Posted: Wed May 25, 2022 3:10 pm
by parkview
As you can see from this Forum, I have been working on a number of ESP32 based projects. It would be really handy to be able to have a USB based power limiting function and at the same time, be able to measure power being used at high speed, say at least 20K Samples Per Second (SPS). This would help quantify low power usage on some of my projects.

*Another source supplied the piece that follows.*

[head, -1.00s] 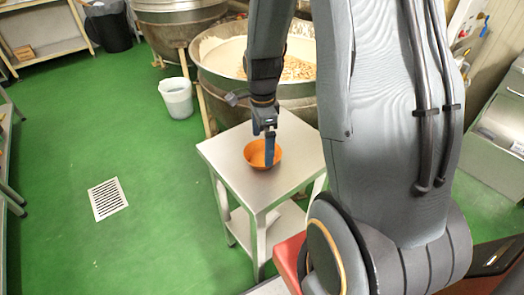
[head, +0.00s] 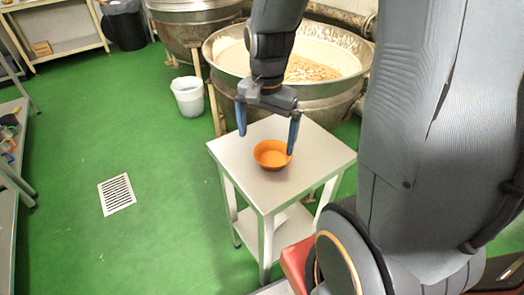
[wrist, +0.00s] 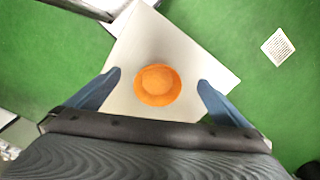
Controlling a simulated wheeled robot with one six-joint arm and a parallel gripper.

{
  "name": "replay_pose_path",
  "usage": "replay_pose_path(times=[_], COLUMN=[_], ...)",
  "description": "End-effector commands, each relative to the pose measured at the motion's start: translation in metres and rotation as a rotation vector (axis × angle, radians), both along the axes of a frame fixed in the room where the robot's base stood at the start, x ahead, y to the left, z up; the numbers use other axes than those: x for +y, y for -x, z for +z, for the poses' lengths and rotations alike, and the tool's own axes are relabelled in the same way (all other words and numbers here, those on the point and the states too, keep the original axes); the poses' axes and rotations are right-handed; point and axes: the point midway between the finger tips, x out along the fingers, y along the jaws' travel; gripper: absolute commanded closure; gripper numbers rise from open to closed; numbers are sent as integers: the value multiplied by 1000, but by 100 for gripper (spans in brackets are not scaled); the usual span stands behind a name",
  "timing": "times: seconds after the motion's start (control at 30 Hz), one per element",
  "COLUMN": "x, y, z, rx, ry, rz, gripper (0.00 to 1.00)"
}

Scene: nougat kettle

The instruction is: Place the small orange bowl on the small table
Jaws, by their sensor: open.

In this project I have drawn ideas from this nice board: ... ofiler-Kit
This first version of my board is an Alpha version to test out some of the circuitry that I might use going forward and to test out some of the software. Some of this is very similar to my USB Cable Tester Board, so it didn't take too long to put together some circuitry:
AUPMB.0_sml.jpg (79.78 KiB) Viewed 460 times
It's all laid out into a number of switched blocks. By switched, I mean under ESP32 control, I will be able to switch various paths and blocks on and off. I have included a set of three current calibration test loads: 1A, 500mA, 100mA

It includes an adjustable 1.8V to 5V Regulator based on an adjustable MCP1827 LDO and a 100mA to 1.1A current limiting switch based on the MIC2097. Both of these are adjustable via i2C based variable digital resistors. This will be a first for me, so it will be interesting to see how these work out.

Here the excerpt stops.